Data for the task:
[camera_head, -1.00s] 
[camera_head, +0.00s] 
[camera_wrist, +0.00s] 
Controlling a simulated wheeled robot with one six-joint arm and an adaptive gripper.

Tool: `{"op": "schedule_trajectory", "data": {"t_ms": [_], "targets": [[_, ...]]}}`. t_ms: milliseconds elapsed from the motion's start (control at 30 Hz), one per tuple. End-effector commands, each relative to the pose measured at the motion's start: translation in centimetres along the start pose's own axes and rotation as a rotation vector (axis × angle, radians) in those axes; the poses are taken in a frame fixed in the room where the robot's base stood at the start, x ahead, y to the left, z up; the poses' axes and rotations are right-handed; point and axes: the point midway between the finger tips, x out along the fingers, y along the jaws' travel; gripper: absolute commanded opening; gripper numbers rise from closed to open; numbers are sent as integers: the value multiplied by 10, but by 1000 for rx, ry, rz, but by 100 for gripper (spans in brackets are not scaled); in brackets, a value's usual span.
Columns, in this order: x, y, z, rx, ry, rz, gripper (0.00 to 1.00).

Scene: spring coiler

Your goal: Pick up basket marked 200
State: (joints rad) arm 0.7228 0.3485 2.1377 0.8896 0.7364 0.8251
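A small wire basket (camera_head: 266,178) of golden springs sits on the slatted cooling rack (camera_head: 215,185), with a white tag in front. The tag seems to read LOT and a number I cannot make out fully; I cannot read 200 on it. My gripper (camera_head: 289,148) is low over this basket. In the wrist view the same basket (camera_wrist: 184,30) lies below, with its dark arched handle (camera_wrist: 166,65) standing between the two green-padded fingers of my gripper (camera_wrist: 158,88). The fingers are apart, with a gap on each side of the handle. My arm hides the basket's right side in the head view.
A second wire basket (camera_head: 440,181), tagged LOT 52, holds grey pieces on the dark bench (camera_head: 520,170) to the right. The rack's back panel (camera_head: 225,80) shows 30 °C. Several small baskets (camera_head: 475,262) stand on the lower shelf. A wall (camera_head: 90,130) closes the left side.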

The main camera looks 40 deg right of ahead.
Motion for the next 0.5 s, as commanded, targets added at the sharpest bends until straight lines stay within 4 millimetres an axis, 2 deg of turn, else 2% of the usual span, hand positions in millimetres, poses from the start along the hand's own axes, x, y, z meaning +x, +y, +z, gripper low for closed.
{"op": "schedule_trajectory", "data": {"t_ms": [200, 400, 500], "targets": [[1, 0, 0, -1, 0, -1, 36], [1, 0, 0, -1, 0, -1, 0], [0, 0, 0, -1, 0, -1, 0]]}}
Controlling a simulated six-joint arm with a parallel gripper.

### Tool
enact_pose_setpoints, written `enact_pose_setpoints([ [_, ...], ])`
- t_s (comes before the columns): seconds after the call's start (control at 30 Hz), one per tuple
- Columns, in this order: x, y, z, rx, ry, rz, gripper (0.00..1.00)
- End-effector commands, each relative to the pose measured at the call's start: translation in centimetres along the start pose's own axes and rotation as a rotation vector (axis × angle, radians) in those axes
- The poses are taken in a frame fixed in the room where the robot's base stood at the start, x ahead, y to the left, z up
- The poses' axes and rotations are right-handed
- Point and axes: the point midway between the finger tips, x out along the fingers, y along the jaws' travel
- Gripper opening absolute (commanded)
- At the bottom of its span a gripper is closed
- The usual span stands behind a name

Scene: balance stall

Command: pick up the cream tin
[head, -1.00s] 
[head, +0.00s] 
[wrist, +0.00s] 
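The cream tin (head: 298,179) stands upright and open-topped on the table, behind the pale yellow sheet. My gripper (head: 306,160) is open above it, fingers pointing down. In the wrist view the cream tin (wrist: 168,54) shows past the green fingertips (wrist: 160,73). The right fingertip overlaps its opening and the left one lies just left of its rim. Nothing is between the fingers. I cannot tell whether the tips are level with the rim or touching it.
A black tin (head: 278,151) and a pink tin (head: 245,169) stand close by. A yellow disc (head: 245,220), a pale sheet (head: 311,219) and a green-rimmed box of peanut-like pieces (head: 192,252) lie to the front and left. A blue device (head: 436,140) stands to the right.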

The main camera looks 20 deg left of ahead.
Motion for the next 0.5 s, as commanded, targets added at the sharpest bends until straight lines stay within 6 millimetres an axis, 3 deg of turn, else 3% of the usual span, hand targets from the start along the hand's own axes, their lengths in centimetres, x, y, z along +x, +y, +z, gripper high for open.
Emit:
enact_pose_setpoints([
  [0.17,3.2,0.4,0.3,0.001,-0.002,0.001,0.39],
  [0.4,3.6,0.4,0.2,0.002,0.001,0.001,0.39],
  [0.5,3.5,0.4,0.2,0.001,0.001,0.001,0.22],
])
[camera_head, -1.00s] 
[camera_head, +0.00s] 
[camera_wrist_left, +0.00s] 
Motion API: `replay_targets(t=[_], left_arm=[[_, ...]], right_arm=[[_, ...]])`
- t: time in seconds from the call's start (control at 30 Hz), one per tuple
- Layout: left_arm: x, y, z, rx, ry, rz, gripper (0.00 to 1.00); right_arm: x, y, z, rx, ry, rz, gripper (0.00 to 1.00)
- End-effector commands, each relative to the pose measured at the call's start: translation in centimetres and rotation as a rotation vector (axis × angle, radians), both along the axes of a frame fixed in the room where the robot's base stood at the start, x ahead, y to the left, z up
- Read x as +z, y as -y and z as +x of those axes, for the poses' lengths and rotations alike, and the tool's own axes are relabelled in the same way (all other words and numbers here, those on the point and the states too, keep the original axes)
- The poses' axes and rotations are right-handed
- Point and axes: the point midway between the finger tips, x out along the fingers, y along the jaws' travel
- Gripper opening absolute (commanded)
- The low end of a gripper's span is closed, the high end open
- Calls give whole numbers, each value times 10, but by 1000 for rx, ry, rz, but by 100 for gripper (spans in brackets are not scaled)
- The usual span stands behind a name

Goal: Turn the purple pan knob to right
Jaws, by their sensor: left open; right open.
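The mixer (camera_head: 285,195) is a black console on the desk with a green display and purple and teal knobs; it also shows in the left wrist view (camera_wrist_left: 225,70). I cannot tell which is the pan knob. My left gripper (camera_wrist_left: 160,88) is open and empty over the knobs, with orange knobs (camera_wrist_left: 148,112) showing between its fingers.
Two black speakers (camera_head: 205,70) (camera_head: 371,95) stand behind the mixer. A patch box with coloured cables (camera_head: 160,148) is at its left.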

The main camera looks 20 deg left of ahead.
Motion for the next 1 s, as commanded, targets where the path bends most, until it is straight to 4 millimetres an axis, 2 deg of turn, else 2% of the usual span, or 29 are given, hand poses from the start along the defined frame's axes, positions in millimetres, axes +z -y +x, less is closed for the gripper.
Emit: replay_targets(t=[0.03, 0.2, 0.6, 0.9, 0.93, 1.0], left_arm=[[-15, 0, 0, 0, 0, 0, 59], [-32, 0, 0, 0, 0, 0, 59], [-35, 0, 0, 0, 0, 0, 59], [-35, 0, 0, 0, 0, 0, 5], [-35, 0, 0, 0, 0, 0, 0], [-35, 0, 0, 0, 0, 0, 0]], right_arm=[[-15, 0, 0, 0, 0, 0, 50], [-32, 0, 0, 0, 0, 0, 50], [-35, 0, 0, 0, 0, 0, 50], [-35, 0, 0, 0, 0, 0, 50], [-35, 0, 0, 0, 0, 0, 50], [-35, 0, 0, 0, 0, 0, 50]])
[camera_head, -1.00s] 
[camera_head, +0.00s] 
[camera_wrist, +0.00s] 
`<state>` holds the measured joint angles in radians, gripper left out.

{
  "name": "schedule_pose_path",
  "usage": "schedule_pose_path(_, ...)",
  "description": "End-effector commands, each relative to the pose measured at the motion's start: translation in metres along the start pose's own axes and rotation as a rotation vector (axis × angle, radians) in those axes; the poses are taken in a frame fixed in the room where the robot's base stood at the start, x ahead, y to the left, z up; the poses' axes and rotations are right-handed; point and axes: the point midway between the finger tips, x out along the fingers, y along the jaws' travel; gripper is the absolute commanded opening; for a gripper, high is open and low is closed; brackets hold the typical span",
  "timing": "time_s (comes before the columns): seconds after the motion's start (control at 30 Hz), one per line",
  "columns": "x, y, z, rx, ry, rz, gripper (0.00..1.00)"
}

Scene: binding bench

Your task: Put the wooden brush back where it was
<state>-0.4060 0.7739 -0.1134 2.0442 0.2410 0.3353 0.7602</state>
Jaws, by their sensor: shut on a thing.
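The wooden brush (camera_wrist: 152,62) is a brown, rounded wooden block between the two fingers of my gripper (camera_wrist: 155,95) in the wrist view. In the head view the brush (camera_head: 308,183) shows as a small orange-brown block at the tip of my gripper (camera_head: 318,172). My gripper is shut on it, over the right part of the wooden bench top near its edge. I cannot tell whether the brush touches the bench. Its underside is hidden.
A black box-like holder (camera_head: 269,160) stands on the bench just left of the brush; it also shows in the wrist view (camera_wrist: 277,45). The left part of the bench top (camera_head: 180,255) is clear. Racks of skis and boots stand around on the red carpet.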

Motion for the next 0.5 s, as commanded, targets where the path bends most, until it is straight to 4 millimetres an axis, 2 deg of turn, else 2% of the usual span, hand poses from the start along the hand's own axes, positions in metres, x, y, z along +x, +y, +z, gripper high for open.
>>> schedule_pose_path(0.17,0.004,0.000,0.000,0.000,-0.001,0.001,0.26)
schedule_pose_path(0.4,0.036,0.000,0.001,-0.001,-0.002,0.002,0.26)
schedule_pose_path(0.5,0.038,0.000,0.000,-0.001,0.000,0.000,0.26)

Task prompt: Select the lines that carry the string "after" and copy them.

Problem solution:
- t_s (comes before the columns): seconds after the call's start (control at 30 Hz), one per tuple
  "timing": "time_s (comes before the columns): seconds after the motion's start (control at 30 Hz), one per line",

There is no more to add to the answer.